Таких-то как раз соломорезка крошит.<Я робею сказать, но перед семидесятыми годами века эти люди как будто выныривают
вновь. Это удивительно. На это почти и нельзя было надеяться.>
Вот через эти самые камеры проходили они. Но стены камер - с тех пор тут и сдирались обои, и штукатурилось, и белилось, и красилось не раз
- стены камер не отдавали нам ничего из прошлого (они, наоборот, сами микрофонами настораживались нас послушать). О прежнем населении этих
камер, о разговорах, которые тут велись, о мыслях, с которыми отсюда уходили на расстрел и на Соловки - нигде ничего не записано, не сказано - и
тома такого, стоящего сорока вагонов нашей литературы, наверно уже и не будет.
А те, кто еще живы, рассказывают нам пустяки всякие: что раньше тут были топчаны деревянные, а матрасы набиты соломой.
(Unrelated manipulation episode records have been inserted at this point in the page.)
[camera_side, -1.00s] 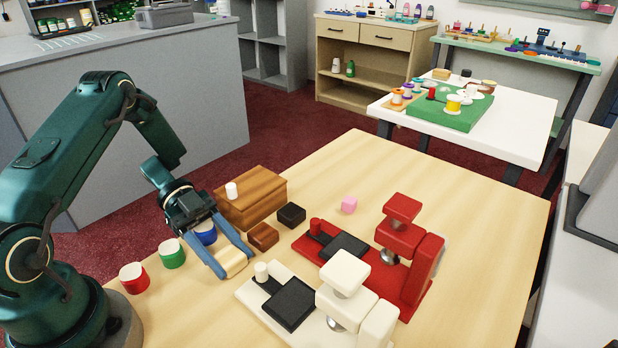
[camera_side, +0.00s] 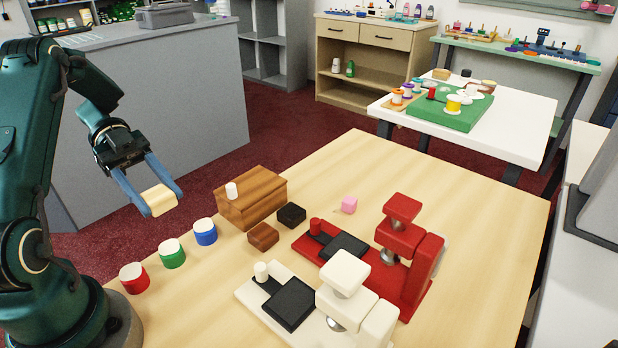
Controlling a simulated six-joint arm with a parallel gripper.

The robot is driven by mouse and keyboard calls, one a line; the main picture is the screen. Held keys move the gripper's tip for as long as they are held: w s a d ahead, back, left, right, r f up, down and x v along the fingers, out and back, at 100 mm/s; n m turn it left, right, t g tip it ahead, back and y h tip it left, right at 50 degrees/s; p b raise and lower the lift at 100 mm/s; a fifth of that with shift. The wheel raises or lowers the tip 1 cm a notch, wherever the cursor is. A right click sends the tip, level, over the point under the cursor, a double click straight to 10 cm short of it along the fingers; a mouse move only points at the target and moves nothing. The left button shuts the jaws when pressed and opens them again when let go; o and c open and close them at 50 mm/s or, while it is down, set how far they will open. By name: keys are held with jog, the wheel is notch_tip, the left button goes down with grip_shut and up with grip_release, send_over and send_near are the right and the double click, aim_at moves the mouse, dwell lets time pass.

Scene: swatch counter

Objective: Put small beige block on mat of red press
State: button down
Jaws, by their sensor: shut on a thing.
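The small beige block (camera_side: 160,200) is between the blue fingers of my gripper (camera_side: 158,203), which is shut on it. My gripper holds it in the air, at the left in the picture, above and behind the row of coloured pots. The red press (camera_side: 414,250) stands on the table right of centre. Its black mat (camera_side: 343,246) lies flat on the red base, left of the press head, and is bare. My gripper is well to the left of the red press.
A white press (camera_side: 352,300) with a black mat (camera_side: 290,304) stands in front of the red one. Red, green and blue pots (camera_side: 172,254) line the left.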

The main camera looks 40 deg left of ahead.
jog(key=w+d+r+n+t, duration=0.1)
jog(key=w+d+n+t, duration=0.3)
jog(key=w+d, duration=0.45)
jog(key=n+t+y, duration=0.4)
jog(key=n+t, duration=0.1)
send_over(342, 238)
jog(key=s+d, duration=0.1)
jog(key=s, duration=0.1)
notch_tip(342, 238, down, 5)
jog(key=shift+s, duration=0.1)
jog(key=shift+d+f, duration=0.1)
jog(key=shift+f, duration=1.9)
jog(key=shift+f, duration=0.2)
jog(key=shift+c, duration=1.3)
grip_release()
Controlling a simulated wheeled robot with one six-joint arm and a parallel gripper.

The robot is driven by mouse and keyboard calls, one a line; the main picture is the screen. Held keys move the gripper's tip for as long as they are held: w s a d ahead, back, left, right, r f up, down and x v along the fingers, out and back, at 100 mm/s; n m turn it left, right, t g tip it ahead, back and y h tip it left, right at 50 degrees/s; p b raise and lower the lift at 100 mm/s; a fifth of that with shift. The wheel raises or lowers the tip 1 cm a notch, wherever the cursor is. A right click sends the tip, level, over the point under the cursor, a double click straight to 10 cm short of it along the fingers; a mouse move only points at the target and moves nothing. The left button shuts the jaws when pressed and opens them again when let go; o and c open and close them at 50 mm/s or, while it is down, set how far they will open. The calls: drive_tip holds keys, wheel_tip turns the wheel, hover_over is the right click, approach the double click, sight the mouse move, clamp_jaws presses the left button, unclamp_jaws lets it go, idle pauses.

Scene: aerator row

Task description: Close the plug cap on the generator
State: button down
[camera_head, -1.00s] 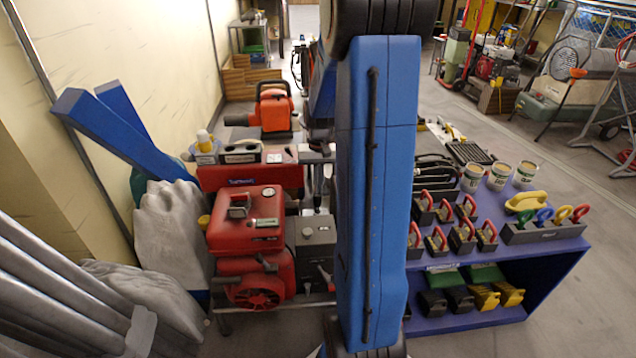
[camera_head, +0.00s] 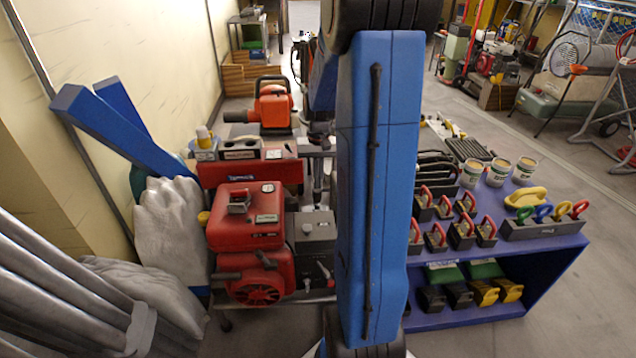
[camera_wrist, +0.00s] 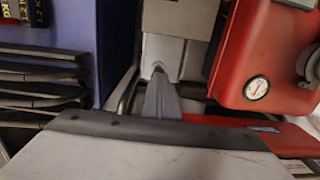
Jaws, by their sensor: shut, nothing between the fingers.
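The red generator (camera_head: 243,222) stands on a rack left of my blue arm, with a grey box (camera_head: 313,238) at its right side. In the wrist view the generator's red body (camera_wrist: 275,50) with a round gauge (camera_wrist: 256,88) is at upper right, and the grey box (camera_wrist: 180,28) is at top centre. I cannot clearly make out the plug cap. My gripper (camera_wrist: 158,72) is shut and empty, its narrow grey fingers pointing at the near edge of the grey box; I cannot tell if they touch it. In the head view my gripper is hidden behind my arm.
An orange machine (camera_head: 272,106) sits behind the generator. Open floor (camera_head: 590,325) lies at lower right.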

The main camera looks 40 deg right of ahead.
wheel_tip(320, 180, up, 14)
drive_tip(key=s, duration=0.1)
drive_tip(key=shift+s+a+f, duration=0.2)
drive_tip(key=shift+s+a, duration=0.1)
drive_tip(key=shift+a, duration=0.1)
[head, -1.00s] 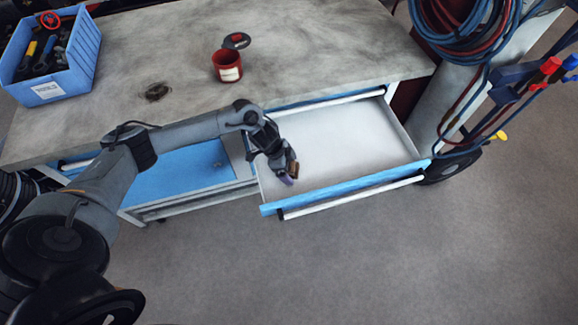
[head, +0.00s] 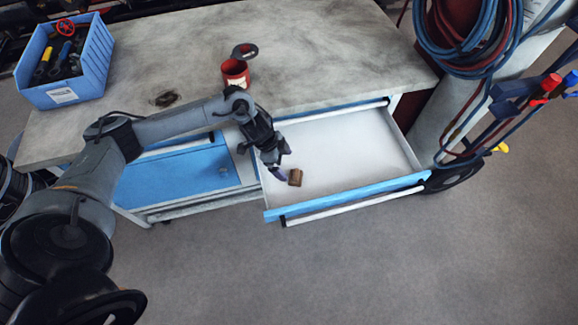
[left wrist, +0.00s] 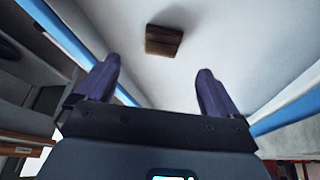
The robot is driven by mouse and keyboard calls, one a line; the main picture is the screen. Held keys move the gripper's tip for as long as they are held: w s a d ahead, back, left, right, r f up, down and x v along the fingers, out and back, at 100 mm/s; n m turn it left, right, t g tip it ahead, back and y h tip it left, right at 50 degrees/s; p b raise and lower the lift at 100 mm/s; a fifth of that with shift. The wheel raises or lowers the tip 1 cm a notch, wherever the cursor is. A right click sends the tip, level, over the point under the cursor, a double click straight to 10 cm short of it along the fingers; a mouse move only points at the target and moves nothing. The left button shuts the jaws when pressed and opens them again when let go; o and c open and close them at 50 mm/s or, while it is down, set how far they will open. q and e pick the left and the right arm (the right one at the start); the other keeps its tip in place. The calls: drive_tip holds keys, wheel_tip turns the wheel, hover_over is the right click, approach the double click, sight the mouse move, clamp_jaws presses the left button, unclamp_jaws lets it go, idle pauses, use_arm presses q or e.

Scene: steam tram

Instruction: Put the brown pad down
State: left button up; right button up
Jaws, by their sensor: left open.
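The brown pad (head: 295,177) lies on the white floor of the open drawer (head: 345,150), near its left front corner. It also shows in the left wrist view (left wrist: 163,41), beyond the fingertips, with a dark shadow beside it. My left gripper (head: 279,172) is just left of the pad in the head view. In the left wrist view its two purple fingers (left wrist: 155,80) are spread wide with nothing between them, apart from the pad. My right gripper is in neither view.
The drawer's blue front (head: 350,194) with a white handle juts out from the workbench (head: 330,50). On the benchtop are a red cup (head: 235,74) and a blue tool bin (head: 65,65). Hoses (head: 470,30) hang at the right. Most of the drawer is clear.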

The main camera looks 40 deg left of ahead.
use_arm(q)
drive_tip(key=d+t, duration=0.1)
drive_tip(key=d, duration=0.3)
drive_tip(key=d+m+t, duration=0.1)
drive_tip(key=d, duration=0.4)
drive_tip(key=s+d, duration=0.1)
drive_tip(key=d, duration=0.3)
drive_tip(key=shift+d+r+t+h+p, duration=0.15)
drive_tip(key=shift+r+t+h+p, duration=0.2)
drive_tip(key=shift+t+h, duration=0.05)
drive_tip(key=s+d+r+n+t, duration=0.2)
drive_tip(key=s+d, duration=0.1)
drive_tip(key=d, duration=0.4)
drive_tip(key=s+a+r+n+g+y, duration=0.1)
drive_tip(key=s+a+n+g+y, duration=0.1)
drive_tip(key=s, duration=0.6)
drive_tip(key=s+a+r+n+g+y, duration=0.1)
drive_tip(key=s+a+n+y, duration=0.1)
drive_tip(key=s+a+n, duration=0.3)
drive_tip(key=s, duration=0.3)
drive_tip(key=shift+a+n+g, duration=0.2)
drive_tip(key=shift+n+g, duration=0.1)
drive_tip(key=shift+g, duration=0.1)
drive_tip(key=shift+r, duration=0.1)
Что прежде, чем
намордники поставили на окне, стекла уже были замазаны мелом до самого верха - еще в 20-м году. А намордники - в 1923-м точно уже были (а мы-то
их дружно приписывали Берии). К перестукиваниям, говорят, тут в 20-е годы еще относились свободно: еще как-то жила эта нелепая традиция из
царских тюрем, что если заключенному не перестукиваться, так что ему и делать? И вот еще: все двадцатые годы сплошь надзиратели здесь были -
латыши (из стрелков латышских и помимо), и еду раздавали рослые латышки.
Оно-то пустяки-пустяки, а над чем и задумаешься.
Мне самому в эту главную политическую тюрьму Союза очень было нужно, спасибо, что привезли: я о Бухарине много думал, мне хотелось это все
представить. Однако, ощущение было, что мы идем уже в окосках, что хороши б мы были и в любой областной внутрянке.<Внутренняя тюрьма - т.е.,
собственно ГБ.> А тут - чести много.
Но с теми, кого я тут застал, нельзя было соскучиться. Было кого послушать, было кого посравнить.
Того старичка с живыми бровями (да в шестьдесят три года он держался совсем не старичком) звали Анатолий Ильич Фастенко. Он очень украшал
нашу лубянскую камеру - и как хранитель старых русских тюремных традиций и как живая история русских революций. Тем, что береглось в его памяти,
он как бы придавал масштаб всему происшедшему и происходящему. Такие люди не только в камере ценны, их в целом обществе очень не достает.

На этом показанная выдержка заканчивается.